Saturday, October 18, 2008
This is the third in the Jacqueline (Jack) Daniels crime series. All of the titles are names of drinks which figure into the story but not always as the drink.
This is the last book in the series that I will read for reasons described below.
As the book opens, Jack and her partner Herb are exchanging their customary gross-out humor when she receives an envelope containing a videocassette. When they play it they get a shock from the past. A murder that looks exactly like it was carried out by the serial killer Gingerbread Man (see Whiskey Sour) plays on the screen. But the Gingerbread Man is dead.
As they begin to assemble clues, it becomes clear that killer has a knowledge of the Gingerbread Man that wouldn't be available to a copy-cat. Jack has to look at the origins of the Gingerbread Man and what she finds horrible beyond belief.
As with the previous books, the story alternates between the first person narrative by Jack and third person present tense descriptions mostly from the view of the killer. The killer seems to be several steps ahead of the police and even playing with them.
Jack's personal life continues to be a mess. Her mother is still in a coma. Latham and Jack have split up. Mr. Friskers the cat is still psychotic.
Why am I giving up after the third in a series? I'm having a more difficult time articulating my reasons in print than I thought I would if you consider that I wouldn't have a hard time saying nice things -- Konrath writes well, the stories are imaginative, the action is fast paced, and provide good escapism.
I admit that I may be applying unreasonable standards to what is entertainment. I often overlook instances of the examples I give below in other books but when they accumulate they become a barrier to my enjoyment.
It comes down to my expectations for a type of book. The Jack Daniels series are police procedural thrillers and I apply a "reasonable person standard." It X situation, how would a big city detective with 20 years experience act. There are far too many "you got to be kidding, why would you do Y" moments.

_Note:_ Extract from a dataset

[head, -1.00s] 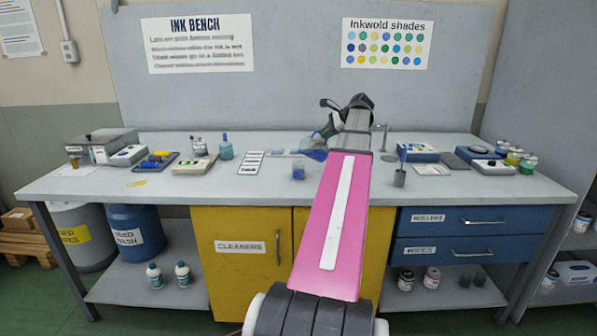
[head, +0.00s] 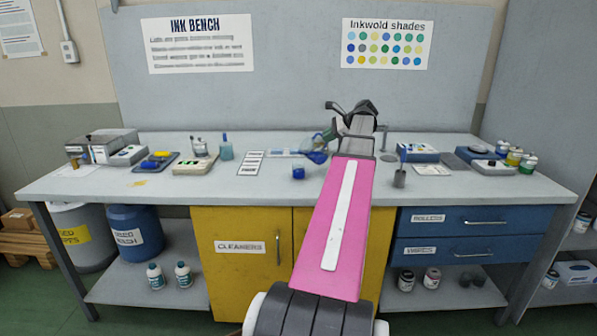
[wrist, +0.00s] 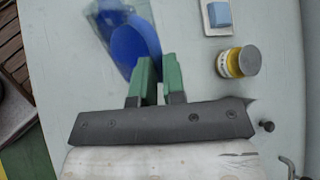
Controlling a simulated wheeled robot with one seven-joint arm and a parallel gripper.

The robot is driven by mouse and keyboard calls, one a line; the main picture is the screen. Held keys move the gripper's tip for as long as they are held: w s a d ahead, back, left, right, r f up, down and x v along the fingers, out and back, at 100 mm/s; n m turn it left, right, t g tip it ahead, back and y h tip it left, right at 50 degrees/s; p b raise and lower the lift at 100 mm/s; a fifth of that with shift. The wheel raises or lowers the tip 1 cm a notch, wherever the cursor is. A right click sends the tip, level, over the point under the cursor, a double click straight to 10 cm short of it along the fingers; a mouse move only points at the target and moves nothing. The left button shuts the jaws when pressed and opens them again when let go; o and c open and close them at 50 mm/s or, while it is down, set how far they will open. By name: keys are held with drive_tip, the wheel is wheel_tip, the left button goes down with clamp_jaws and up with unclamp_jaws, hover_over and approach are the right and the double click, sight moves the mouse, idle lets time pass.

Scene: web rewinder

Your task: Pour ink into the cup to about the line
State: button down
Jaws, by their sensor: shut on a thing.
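The cup (head: 298,173) is a small clear vessel on the bench front, with dark blue ink filling much of it. Its line is too small to make out. My gripper (head: 327,137) is shut on a clear ink vessel (head: 317,157) with blue ink in it, behind and to the right of the cup. In the wrist view the green fingers (wrist: 158,80) are close together at the vessel, whose blue ink (wrist: 135,48) shows beyond them. My arm hides part of the vessel in the head view, so its exact tilt is unclear.
A grey pot (head: 400,178) with a blue-handled tool stands to the right. A yellow jar (wrist: 238,62) shows in the wrist view.

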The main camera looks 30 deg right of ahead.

Several time I thought that, had I been Jack's boss, I would have fired her or busted her back to uniform.
Rusty Nail annoyed me from the start with Jack's partner, Herb, dreading his colonoscopy. He tells Jack that she should be happy she's not a man and doesn't have to deal with this stuff. Jack agrees. Umm, a colonoscopy is not a procedure limited to men and isn't related to the prostate which, I guess, is what they are supposed to be thinking. It is reasonable to assume that Jack and Herb would know that. Yea, it sounds picky, but remember, these are my expectations. Herb should have said something along the lines "Laugh now, but you'll get yours in the end" which would have been worth a chuckle.
I'm not shy about violence in books. Adrian McKinty's dead series is a favorite of mine. And very violent. And includes scenes of torture. With the Jack Daniels series, each book seems to be trying to outdo the previous ones in describing the depravity and cackling insanity of the killers. It's a bit much after a while.
So far, in each book, the killer has a personal interest and is specifically targeting Jack. It is not a problem for the detective investigating the case to be a target. But every time? Give someone else a chance.
I also realized that I don't like Jack. I don't mind sarcasm, enjoy it even. But Jack's vitriolic, condescending, sarcasm toward the two FBI agents is tiresome. I want to slap her upside the head and tell her to shut up and listen for a change. The only characters I do like are Mr. Friskers the the psycho cat and Phen (Pheneas), the ex-con, Jack's pool partner, and occasional informant.
There are other things such telegraphing events - if Jack does "this" you know that "that" is going to happen. Some readers like this, it gives then a delicious sense of anticipation. I don't mind it in small doses but too much and it become predictable.